God called me when I didn’t know Him. He called me when it was not fashionable to be called a God’s servant. I had just withdrawn from Ibadan Polytechnic in April 1973 as I was glad to be offered articleship with a firm of Chartered Accountants in Lagos where I would be trained to become a Chartered Accountant. I, therefore, moved to Lagos and was living with my father. And some months after I arrived in Lagos, I believe, it was late in July or early August and I heard the voice of the Lord telling me, “Go to the Seminary”. I was wondering where that came from? I knew within me that it was God but that was too much for me to bear. This was a time when every young person had an ambition of what he wanted to be in life. My own dream was to become a Chartered Accountant. So, I told God I would not go. I told Him that my life ambition was to become a chartered accountant and not a priest. I told Him that in my family I was the first grandson, and I was expected to lay a good example and become somebody the family could be proud of. And I told Him nobody would be proud of a priest or a minister of God so I told Him I would not become one. The Voice never left me alone and I kept resisting. After resisting for about one or two weeks I yielded to the Voice. I yielded partly because I did not have peace because the Voice persisted.




That time I was a member of the Catholic church, and I was worshipping at St Dominic’s Catholic Church, Yaba. I went to that Church one evening and knelt before the Statute of Mary which was outside at the right side as you enter the gate of the Church and I talked to God. I told Him again that I was the first grandson in our family and that I was expected to be a model for people coming behind me. I said I was submitting reluctantly because He would not leave me alone. I told Him I wanted to enter into a bargain with Him. I told Him that if I dropped out of the accounting training and went to the Seminary as He requested that the family would call me a drop out and a never-do-well. So, I told Him to save me from that embarrassment and allow me to finish my training as an accountant. I also requested that he helped me to qualify as an accountant and I would come back to serve Him when I qualified. I told Him that nobody would call a Chartered Accountant a drop out or never-do-well. I stood from that Statute and went home. And I believed that it worked. What worked? The “trick” worked. I mean the Voice stopped urging me to go to the Seminary. I never meant to fulfill the vow of gong to the Seminary, all I wanted was for the Voice to stop so that I would have peace. And God helped me to qualify as an accountant and I was making money. The thought of the vow came to me one day and I encouraged myself by saying I had already escaped that since I was already married with children and Catholic priests are not allowed to marry nor have children. I was not even attending the Catholic Church again at that time as I had become very “religious” and now become a member of a “White Garment” Church. (A syncretic church)
Then one day a friend who was a pastor with the Christ Apostolic Church (CAC), Pastor Raphael, told me that he saw God’s calling on my life. I told him that I loved God, and I did not mind serving him provided it would not interfere with my business operations. Needless to say that the Company collapsed shortly after that.
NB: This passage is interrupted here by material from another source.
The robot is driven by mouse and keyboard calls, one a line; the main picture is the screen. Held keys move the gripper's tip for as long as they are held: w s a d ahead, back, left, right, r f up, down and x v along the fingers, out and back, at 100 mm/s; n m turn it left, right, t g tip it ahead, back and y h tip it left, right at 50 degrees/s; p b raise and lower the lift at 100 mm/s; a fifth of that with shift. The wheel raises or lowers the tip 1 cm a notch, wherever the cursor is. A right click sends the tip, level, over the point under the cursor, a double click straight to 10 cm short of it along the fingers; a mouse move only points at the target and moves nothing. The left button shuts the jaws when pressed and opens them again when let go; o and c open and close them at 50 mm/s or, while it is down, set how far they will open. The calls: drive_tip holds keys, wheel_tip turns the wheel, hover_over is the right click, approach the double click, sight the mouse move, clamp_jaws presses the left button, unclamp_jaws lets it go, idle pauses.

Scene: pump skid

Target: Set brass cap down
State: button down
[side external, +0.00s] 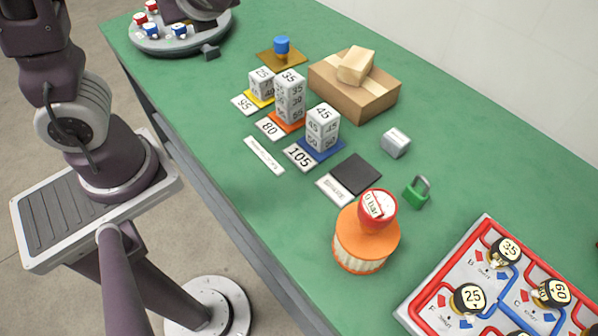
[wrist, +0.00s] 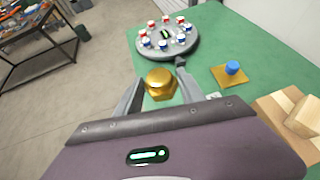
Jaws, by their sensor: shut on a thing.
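The brass cap (wrist: 160,82) is a gold, hex-sided piece in the middle of the wrist view. My gripper (wrist: 161,84) has one finger on each side of it and is shut on it. The cap appears held above the green table, towards the round grey turntable (wrist: 192,48). Its underside and its exact height are hidden from me. In the side external view the cap does not show; only part of my arm enters at the top edge, over the turntable (side external: 146,46).
Red and blue valve-like pieces ring the turntable. An ochre plate (side external: 266,60) bears a blue knob (side external: 282,44). Nearby are numbered block stacks (side external: 290,97), a cardboard box (side external: 375,101), a grey cube (side external: 396,142), a green padlock (side external: 416,192), an orange gauge drum (side external: 362,255) and a valve board (side external: 440,308).

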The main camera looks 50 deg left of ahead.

Then I went to a Pentecostal Bible School, Community Bible institute (CBI) Lagos, an affiliate of Community Bible Institute, Brooklyn, New York where I became born again in February 1993. One of my teachers in the Bible School told me that God said she should tell me that I should yield to Him that I was resisting Him and His call on my life. So, one day in October 1993 I set aside a day and fasted and prayed and told God I yielded to Him to do with me as He liked. And that night God came to me in a dream and said, “Your ministry is deliverance, to start after you graduate”. I thought the ministry would start as I graduated from the Community Bible Institute. I was wrong as the Lord urged me to acquire more theological training which got me enrolled at the Faith Christian Theological Seminary and other Theological Institutions. It was along the line that I understood that the graduation the Lord told me about was not from a formal training in Theological Institutions but graduation from His Own School. To Him be the Glory, Honor and Majesty in Jesus name.




About 10 years ago the Lord told me His intention when he urged me to “go to the Seminary” in 1973. He said He knew that I wouldn’t obey then, but He wanted me to enter into a covenant with Him so as to protect me from people in my family who had planned to kill me through diabolical means. And I believe that I entered into this covenant when I knelt at “Holy Mary’s” Statute at St Dominic’s Church, Yaba in 1973 and I promised to be His servant.




How wonderful the Lord is! Oh, the depth of the riches both of the wisdom and knowledge of God! How unsearchable are His judgments and His ways past finding out!


His love for me was indescribable. It was RECKLESS love. I was running away from Him, finding every reason to distance myself from Him, yet He did not let go. People were planning to kill me and send me to hell, and He was seeking every legal reason to protect me from the devil’s three-fold ministry. (John 10:10). I can never thank Him enough for His love for me. Glory be to His Holy Name!




In 2002 The Lord told me to start a prayer group, and this later metamorphosed into the Church, Mount Zion Evangelistic Assembly.